Our August visit was actually our second try at seeing this waterfall. On the first go-around, we were turned back by the onset of a snow storm as well as a gate not far from the trailhead that prevented our rental car from proceeding further on Hwy 242. I guess it was a good thing that gate was closed because it turned out that the snow came down really hard just a few minutes later. Based on our experience, we were living proof that this waterfall was not accessible year-round despite what we had read in the literature. Anyways, five months later, we finally got to see the falls.

Looking over the lava field we traversed towards some rounded mountain in the distance The walk to the falls (on Trail 3532) was actually a loop hike of about two miles. It seemed the Forest Service wanted us to hike the loop in a counterclockwise direction because only the trail entrance to our left (facing the trailhead) was not signposted, and we were only aware of it after finishing off the loop.

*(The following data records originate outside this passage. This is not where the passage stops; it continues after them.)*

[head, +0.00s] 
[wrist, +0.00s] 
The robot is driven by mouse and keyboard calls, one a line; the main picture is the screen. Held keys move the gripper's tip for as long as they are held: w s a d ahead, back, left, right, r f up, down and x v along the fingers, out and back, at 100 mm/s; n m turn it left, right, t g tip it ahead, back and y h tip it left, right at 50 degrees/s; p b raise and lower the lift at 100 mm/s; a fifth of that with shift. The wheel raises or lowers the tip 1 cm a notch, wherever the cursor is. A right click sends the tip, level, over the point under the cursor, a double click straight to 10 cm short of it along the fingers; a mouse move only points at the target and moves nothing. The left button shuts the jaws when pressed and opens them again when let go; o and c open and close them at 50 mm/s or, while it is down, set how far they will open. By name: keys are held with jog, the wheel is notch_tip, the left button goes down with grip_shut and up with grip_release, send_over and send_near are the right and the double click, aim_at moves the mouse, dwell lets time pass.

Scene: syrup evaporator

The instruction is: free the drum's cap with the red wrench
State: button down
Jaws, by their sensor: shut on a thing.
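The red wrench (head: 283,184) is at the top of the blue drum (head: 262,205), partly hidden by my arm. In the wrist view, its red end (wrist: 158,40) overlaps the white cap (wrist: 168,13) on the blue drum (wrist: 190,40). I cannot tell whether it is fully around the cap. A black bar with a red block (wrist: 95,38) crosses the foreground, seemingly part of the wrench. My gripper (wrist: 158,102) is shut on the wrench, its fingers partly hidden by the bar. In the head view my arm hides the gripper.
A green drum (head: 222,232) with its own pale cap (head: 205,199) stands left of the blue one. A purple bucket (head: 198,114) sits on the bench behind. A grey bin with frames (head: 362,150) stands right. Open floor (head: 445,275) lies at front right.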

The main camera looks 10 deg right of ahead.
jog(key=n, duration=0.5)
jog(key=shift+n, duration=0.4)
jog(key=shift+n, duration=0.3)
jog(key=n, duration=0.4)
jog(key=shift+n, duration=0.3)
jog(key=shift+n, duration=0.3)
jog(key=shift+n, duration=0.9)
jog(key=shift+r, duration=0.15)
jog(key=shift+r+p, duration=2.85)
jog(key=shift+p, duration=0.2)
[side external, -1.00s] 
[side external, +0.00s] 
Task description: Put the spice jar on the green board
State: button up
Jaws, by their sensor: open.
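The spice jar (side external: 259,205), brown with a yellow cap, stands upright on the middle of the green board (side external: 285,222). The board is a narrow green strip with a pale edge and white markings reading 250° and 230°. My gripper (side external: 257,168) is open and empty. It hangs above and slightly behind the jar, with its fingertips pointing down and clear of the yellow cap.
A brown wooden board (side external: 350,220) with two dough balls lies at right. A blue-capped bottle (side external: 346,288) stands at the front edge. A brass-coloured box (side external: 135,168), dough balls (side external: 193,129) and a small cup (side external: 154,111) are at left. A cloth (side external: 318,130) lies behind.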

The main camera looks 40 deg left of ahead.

We started off by leaving the forest cover of tall pine trees giving way to what looked like an old lava field before returning to a lightly dense forest cover. After close to a mile from the trailhead, we reached a junction where some confusing sign pointed us in two different directions.

It turned out that the right fork led us to a lookout of the Proxy Falls itself. But the left fork continued the loop hike and actually led us to a smaller cascade called Upper Falls (apparently Proxy Falls would sometimes be called Lower Falls) then ultimately returning to the trailhead.

At the viewpoint of the main falls, an informal trail of use (more like a scramble) continued towards the base of the falls. It looked like that trail had been closed for a while as evidenced by fallen trees and lots of overgrowth near the base making access anything but a cakewalk. We decided to take on the scramble despite the forest service dropping subtle hints to discourage us from getting closer to the falls (e.g. like logs positioned perpedicularly to the faint trails).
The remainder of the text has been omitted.